-- RECORDS PROVIDED start --

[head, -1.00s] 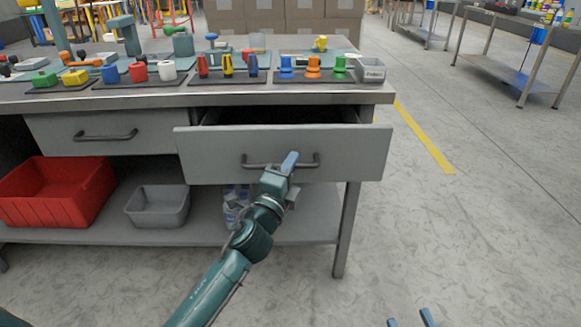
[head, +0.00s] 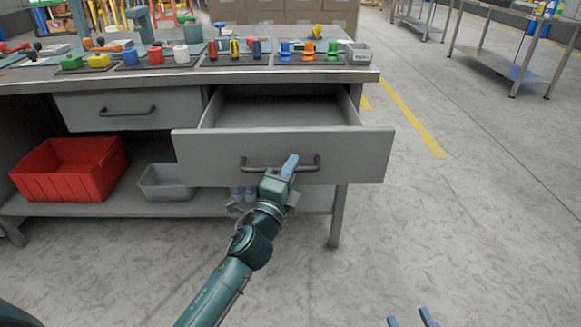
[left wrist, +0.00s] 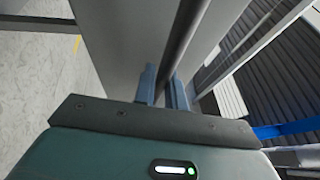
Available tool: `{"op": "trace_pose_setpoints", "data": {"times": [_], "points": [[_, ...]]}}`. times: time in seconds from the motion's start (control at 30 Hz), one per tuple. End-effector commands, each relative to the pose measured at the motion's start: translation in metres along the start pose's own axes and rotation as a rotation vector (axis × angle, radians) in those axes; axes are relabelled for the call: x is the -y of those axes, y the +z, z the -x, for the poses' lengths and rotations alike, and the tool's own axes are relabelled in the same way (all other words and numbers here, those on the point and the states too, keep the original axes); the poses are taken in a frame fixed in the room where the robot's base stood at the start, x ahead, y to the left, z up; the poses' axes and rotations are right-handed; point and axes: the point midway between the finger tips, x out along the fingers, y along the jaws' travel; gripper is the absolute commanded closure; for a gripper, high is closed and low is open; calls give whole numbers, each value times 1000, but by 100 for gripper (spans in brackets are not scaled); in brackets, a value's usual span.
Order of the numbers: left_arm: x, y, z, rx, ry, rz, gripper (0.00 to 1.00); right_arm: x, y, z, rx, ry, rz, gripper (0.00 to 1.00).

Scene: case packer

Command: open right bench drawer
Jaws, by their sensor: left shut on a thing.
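The right bench drawer (head: 345,152) is pulled well out from under the worktop, and its inside looks empty. Its dark bar handle (head: 252,167) is on the grey front. My left gripper (head: 286,168) is shut on this handle, right of its middle. The left wrist view shows the fingers (left wrist: 163,88) on either side of the handle bar (left wrist: 184,40), beside the drawer front (left wrist: 120,45). My right gripper (head: 410,318) shows only its two blue fingertips at the bottom edge; they are apart with nothing visible between them.
The left drawer (head: 75,112) is closed. A red bin (head: 65,185) and a grey bin (head: 165,186) stand on the lower shelf (head: 120,205). Coloured parts lie on the worktop (head: 300,76). The floor (head: 440,220) to the right is clear.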

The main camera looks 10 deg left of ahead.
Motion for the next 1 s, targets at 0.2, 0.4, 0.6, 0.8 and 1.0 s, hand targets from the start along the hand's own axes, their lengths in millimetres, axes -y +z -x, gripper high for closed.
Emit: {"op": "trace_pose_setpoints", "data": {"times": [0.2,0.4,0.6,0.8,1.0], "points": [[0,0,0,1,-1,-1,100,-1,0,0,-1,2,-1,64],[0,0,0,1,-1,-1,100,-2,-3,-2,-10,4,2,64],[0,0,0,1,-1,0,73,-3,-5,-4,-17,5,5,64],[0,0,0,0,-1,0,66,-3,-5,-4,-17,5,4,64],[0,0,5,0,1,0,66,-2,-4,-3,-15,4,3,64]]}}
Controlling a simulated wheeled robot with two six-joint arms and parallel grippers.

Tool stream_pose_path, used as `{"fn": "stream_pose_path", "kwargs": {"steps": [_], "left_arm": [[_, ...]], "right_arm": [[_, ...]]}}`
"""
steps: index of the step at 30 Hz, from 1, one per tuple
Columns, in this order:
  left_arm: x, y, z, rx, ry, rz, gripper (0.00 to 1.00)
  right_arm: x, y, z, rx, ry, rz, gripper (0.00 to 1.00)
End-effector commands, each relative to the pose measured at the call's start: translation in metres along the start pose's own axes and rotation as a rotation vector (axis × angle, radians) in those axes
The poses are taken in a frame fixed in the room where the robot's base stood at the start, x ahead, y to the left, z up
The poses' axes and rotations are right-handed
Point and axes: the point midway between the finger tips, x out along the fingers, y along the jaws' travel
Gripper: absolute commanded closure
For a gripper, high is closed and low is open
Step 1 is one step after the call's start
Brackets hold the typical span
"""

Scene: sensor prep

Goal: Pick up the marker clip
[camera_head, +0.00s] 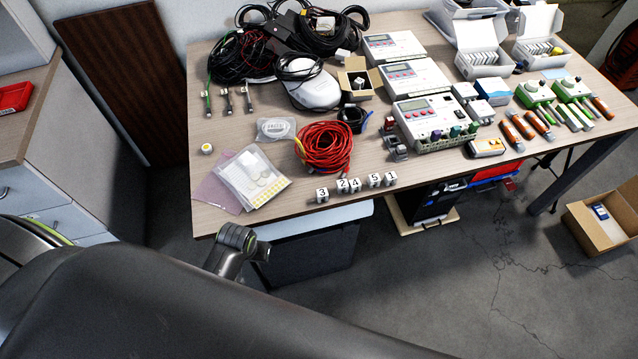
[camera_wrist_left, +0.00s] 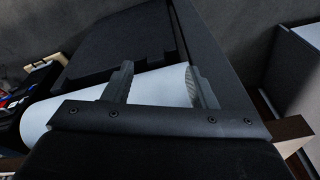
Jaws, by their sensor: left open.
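Several small white clips with black numbers (camera_head: 347,186) stand in a loose row near the front edge of the table (camera_head: 232,220). I take the marker clip to be one of these; which one, I cannot tell. My left gripper (camera_head: 257,249) is below and in front of the table's front edge, left of the clips and apart from them. In the left wrist view, my left gripper (camera_wrist_left: 160,72) has its two fingers spread with nothing held. A white rounded surface shows behind the fingers. No clip shows in that view. My right gripper is not in view.
A red cable coil (camera_head: 325,146) lies behind the clips. A bag of parts (camera_head: 252,181) lies to their left, and grey meters (camera_head: 432,120) stand to the right. A dark bin (camera_head: 312,262) stands under the table's front edge. The table strip around the clips is mostly clear.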

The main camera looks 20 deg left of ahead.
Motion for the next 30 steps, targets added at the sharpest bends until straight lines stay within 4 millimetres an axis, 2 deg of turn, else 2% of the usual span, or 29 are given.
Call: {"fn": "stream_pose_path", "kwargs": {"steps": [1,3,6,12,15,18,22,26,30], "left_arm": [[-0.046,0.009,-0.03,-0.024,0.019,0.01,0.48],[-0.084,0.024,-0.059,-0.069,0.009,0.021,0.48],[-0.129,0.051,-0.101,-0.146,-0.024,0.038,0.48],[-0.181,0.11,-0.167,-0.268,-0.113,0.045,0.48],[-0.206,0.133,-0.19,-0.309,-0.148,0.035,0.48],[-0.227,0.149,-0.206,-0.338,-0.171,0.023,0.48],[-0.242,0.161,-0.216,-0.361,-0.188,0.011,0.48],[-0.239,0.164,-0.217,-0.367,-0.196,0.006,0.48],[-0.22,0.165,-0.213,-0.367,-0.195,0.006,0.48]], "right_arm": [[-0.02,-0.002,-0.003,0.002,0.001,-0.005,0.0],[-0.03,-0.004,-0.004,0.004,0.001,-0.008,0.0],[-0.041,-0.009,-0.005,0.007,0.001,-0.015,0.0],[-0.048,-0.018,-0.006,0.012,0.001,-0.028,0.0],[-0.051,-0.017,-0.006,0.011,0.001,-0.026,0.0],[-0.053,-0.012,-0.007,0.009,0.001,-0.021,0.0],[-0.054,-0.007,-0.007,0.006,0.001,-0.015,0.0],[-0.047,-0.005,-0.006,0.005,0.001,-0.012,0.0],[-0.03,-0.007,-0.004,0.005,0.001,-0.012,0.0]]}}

-- RECORDS PROVIDED end --

▸ SHORT TASK
The pictures should not be reproduced; quote all of the other material exactly.

▸ THE REPLY
[head, -1.00s] 
[head, +0.00s] 
[left wrist, +0.00s] 
Available tool: `{"op": "trace_pose_setpoints", "data": {"times": [_], "points": [[_, ...]]}}`. times: time in seconds from the motion's start (control at 30 Hz), one per tuple. End-effector commands, each relative to the pose measured at the motion's start: translation in metres along the start pose's own axes and rotation as a rotation vector (axis × angle, radians) in those axes; axes are relabelled for the call: x is the -y of those axes, y the +z, z the -x, for the poses' lengths and rotations alike, and the tool's own axes are relabelled in the same way (all other words and numbers here, those on the point and the states too, keep the original axes); the poses are taken in a frame fixed in the room where the robot's base stood at the start, x ahead, y to the left, z up; the poses' axes and rotations are right-handed; point and axes: the point midway between the finger tips, x out along the fingers, y along the jaws' travel; gripper is the absolute commanded closure; for a gripper, high is closed and low is open; calls give whole numbers, each value times 1000, but by 100 for gripper (spans in brackets are not scaled); in brackets, a value's usual span.
Order of the numbers: left_arm: x, y, z, rx, ry, rz, gripper (0.00 to 1.00); right_arm: x, y, z, rx, ry, rz, gripper (0.00 to 1.00).

Scene: case packer

Command: open right bench drawer
Jaws, by their sensor: left shut on a thing.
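The right bench drawer (head: 345,152) is pulled well out from under the worktop, and its inside looks empty. Its dark bar handle (head: 252,167) is on the grey front. My left gripper (head: 286,168) is shut on this handle, right of its middle. The left wrist view shows the fingers (left wrist: 163,88) on either side of the handle bar (left wrist: 184,40), beside the drawer front (left wrist: 120,45). My right gripper (head: 410,318) shows only its two blue fingertips at the bottom edge; they are apart with nothing visible between them.
The left drawer (head: 75,112) is closed. A red bin (head: 65,185) and a grey bin (head: 165,186) stand on the lower shelf (head: 120,205). Coloured parts lie on the worktop (head: 300,76). The floor (head: 440,220) to the right is clear.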

The main camera looks 10 deg left of ahead.
Motion for the next 1 s, targets at 0.2, 0.4, 0.6, 0.8 and 1.0 s, hand targets from the start along the hand's own axes, their lengths in millimetres, axes -y +z -x, gripper high for closed.
Emit: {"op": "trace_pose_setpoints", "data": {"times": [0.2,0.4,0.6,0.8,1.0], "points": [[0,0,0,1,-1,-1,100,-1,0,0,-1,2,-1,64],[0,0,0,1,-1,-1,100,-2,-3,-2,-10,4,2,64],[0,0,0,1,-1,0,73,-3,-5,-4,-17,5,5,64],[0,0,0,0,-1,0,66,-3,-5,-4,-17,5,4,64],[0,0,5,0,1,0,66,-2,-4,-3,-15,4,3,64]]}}
Controlling a simulated wheeled robot with two six-joint arms and parallel grippers.

Tool stream_pose_path, used as `{"fn": "stream_pose_path", "kwargs": {"steps": [_], "left_arm": [[_, ...]], "right_arm": [[_, ...]]}}`
"""
steps: index of the step at 30 Hz, from 1, one per tuple
Columns, in this order:
  left_arm: x, y, z, rx, ry, rz, gripper (0.00 to 1.00)
  right_arm: x, y, z, rx, ry, rz, gripper (0.00 to 1.00)
End-effector commands, each relative to the pose measured at the call's start: translation in metres along the start pose's own axes and rotation as a rotation vector (axis × angle, radians) in those axes
The poses are taken in a frame fixed in the room where the robot's base stood at the start, x ahead, y to the left, z up
The poses' axes and rotations are right-handed
Point and axes: the point midway between the finger tips, x out along the fingers, y along the jaws' travel
Gripper: absolute commanded closure
For a gripper, high is closed and low is open
Step 1 is one step after the call's start
Brackets hold the typical span
"""

Scene: sensor prep

Goal: Pick up the marker clip
[camera_head, +0.00s] 
[camera_wrist_left, +0.00s] 
Jaws, by their sensor: left open.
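Several small white clips with black numbers (camera_head: 347,186) stand in a loose row near the front edge of the table (camera_head: 232,220). I take the marker clip to be one of these; which one, I cannot tell. My left gripper (camera_head: 257,249) is below and in front of the table's front edge, left of the clips and apart from them. In the left wrist view, my left gripper (camera_wrist_left: 160,72) has its two fingers spread with nothing held. A white rounded surface shows behind the fingers. No clip shows in that view. My right gripper is not in view.
A red cable coil (camera_head: 325,146) lies behind the clips. A bag of parts (camera_head: 252,181) lies to their left, and grey meters (camera_head: 432,120) stand to the right. A dark bin (camera_head: 312,262) stands under the table's front edge. The table strip around the clips is mostly clear.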

The main camera looks 20 deg left of ahead.
Motion for the next 30 steps, targets added at the sharpest bends until straight lines stay within 4 millimetres an axis, 2 deg of turn, else 2% of the usual span, or 29 are given.
Call: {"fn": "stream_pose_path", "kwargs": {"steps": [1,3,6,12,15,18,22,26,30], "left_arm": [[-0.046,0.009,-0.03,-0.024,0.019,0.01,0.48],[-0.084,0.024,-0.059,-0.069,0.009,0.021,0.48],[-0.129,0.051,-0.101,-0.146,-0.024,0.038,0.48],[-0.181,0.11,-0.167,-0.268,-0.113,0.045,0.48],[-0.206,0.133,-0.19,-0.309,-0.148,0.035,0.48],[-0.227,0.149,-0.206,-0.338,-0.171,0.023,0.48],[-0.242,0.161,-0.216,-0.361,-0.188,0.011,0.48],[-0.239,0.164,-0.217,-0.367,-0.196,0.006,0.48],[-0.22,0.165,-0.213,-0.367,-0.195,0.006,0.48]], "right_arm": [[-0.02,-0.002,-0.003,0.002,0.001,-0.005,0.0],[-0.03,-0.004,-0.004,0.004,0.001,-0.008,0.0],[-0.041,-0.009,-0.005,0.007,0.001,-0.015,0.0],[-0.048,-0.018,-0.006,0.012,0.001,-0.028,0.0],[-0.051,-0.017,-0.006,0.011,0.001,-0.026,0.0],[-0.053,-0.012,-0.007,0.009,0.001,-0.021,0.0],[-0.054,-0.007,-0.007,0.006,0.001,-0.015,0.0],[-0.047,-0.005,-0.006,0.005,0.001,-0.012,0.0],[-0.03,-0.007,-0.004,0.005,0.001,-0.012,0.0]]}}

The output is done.